* Begin *

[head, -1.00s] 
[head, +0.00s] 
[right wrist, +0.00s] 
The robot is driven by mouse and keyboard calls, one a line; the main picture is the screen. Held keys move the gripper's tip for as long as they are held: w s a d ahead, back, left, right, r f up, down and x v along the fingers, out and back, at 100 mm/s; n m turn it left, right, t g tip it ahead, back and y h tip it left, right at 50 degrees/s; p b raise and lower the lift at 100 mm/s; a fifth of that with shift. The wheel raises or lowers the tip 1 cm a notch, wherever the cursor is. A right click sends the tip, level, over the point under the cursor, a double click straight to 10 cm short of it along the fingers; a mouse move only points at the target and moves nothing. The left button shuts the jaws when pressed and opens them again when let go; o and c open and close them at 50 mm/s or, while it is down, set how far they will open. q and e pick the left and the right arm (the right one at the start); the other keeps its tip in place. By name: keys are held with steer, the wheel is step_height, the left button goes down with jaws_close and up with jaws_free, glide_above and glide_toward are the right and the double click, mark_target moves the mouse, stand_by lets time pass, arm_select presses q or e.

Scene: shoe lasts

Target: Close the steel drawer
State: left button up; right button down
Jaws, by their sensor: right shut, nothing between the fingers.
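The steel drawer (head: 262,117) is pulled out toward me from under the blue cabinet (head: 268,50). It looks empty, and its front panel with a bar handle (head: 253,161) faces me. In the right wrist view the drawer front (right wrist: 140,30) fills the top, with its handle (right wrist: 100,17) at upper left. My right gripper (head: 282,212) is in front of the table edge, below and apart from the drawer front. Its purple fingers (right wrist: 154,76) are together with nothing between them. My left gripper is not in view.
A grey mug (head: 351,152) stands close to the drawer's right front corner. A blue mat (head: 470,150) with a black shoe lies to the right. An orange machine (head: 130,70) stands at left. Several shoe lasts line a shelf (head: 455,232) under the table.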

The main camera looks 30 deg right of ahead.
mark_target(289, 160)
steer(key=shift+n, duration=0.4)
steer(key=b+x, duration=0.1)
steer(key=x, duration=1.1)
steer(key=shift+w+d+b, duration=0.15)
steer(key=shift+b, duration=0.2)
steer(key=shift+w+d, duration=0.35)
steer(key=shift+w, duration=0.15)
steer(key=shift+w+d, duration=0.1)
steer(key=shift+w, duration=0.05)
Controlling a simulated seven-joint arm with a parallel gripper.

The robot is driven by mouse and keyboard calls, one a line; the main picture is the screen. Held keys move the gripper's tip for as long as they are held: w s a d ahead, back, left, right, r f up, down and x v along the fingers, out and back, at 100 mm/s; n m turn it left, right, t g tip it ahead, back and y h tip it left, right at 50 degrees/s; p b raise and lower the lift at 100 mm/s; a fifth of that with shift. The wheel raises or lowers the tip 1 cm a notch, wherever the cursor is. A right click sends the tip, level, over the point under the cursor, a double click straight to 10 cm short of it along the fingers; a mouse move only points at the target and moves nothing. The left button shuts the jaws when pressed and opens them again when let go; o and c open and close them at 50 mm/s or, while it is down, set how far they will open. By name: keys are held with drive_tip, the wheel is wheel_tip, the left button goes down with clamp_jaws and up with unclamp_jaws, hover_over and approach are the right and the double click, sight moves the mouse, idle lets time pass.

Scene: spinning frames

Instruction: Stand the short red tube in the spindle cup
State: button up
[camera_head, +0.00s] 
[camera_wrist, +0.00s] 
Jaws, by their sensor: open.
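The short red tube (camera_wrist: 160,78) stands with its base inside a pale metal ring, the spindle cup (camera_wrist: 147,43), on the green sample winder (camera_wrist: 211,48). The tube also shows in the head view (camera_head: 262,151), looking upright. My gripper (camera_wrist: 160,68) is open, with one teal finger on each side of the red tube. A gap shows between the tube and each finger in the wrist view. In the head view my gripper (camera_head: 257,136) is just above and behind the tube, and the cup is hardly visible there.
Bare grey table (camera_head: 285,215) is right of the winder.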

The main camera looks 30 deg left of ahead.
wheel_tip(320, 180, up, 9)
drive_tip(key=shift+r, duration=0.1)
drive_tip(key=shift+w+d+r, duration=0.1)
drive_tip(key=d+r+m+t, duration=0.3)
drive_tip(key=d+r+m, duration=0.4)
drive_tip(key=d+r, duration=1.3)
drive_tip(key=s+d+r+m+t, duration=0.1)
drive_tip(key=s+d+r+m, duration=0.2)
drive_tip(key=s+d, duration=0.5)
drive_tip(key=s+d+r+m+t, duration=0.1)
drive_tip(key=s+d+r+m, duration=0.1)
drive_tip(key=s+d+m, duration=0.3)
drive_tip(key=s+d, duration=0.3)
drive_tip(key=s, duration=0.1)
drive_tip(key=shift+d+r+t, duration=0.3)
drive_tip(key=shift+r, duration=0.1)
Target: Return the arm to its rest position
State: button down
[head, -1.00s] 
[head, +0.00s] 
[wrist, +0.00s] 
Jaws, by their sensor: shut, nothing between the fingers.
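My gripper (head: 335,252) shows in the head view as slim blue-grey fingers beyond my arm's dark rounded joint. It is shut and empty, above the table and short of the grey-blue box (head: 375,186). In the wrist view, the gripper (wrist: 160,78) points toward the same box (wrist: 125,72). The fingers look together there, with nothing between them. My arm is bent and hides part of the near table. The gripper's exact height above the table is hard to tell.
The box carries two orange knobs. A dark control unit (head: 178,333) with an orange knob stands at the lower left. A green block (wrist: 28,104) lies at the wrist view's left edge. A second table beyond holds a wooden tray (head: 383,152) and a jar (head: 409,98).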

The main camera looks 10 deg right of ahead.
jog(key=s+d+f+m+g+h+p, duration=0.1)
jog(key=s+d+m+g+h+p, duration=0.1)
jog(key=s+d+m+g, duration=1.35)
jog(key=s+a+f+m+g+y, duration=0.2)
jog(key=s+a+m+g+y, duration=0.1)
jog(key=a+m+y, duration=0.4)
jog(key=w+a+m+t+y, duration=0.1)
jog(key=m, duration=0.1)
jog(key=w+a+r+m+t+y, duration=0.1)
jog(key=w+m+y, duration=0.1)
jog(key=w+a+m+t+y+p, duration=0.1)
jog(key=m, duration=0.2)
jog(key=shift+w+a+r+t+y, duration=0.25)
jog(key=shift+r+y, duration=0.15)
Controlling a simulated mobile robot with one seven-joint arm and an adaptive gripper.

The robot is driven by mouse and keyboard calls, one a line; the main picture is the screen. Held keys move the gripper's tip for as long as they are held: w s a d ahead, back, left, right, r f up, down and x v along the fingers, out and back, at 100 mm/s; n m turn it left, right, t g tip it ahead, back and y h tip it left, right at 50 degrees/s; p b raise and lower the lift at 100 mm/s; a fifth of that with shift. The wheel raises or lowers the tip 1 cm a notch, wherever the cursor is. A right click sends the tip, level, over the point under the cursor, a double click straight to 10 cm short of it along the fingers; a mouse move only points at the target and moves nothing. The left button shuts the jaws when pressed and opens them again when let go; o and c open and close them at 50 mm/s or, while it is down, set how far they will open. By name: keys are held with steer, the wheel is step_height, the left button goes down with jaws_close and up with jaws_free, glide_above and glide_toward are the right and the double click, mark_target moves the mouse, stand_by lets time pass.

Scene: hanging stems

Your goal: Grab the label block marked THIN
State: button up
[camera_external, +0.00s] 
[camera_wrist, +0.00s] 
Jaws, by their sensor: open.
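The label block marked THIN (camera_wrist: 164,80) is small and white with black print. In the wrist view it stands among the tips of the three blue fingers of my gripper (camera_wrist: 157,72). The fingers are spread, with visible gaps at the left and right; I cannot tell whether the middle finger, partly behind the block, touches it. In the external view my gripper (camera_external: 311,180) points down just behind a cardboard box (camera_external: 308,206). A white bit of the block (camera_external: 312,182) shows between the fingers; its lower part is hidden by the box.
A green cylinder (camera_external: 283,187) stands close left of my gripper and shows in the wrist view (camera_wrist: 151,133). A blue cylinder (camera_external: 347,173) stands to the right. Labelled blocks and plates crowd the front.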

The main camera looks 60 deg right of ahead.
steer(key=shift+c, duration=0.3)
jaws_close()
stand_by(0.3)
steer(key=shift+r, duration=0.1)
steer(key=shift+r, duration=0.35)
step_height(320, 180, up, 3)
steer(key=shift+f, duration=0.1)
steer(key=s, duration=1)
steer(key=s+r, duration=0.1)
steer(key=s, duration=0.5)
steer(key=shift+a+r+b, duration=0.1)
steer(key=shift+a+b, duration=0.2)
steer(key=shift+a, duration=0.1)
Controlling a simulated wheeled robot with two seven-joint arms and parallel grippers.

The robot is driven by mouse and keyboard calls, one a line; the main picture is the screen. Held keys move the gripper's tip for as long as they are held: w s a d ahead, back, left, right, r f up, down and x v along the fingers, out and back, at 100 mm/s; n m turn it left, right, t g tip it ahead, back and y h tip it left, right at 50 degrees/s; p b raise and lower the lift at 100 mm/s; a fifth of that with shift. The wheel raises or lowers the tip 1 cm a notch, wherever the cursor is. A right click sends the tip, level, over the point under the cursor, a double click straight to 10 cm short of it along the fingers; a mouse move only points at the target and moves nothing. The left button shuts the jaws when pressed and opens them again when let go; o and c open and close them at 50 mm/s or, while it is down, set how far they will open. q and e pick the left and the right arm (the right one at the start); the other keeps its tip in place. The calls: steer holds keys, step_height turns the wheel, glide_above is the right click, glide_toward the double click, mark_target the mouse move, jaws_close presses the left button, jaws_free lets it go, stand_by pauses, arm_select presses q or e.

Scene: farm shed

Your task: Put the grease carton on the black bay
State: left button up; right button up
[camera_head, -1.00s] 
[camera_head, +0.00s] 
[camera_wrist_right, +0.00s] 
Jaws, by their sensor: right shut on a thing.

* End *

◆ TASK TO CARRY OUT
Copy each line holding the word "Scene" from the listing above.

◆ WORKED SOLUTION
Scene: shoe lasts
Scene: spinning frames
Scene: hanging stems
Scene: farm shed

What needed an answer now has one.